Pensiamo al gatto che per la sua natura vagabonda e indomabile veniva associato agli ebrei e dunque considerato inferiore. Per Victor Klemperer, filologo ebreo, e per sua moglie, il gatto Muschel è il compagno di una vita, l’ultima speranza di un’esistenza stremata nella città di Dresda. Sono stati privati della casa, del lavoro, della dignità, della libertà di uscire la sera e di andare al parco. Vivono nel terrore costante delle perquisizioni della Gestapo. Muschel è tutto ciò che gli resta, il simbolo della resistenza finché nel 1940 il ministero della nutrizione vieta gli animali domestici, misura necessaria per risparmiare viveri per la popolazione.
Grazie a Hitler che non approva perché ritiene che un simile divieto non si addica ad un popolo che ama gli animali, la legge entra in vigore solo per le famiglie e gli individui che non appartengono alla comunità nazionale tedesca. Contorti nel dolore e nel terrore, i coniugi Klemperer salutano Muschel regalandogli un’ultima cena da re. La stessa sorte, qualche tempo dopo, per motivi diversi, toccherà anche a Blondi la cui vita, ritenuta ormai inutile, termina con quella del Führer.

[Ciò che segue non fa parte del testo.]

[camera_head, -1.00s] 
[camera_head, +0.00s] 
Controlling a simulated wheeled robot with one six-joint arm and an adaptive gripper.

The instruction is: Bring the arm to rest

Se Adorno ci dice che il rapporto con gli animali è lo specchio del rapporto dell’uomo con sé stesso e della sua visione del mondo, non vanno lontane nemmeno le parole di Federico il Grande, convinto che gli animali avessero un’anima. Nel 1752 scrive a sua sorella Wilhelmine: «Credo che un uomo capace di mostrare indifferenza verso un animale fedele, non si mostrerà riconoscente nemmeno verso i suoi simili. E nel momento in cui si viene messi dinanzi a una scelta è preferibile mostrarsi sensibili che duri di cuore». Grazie allo storico Jan Monhaupt per averci spiegato la bestialità del potere.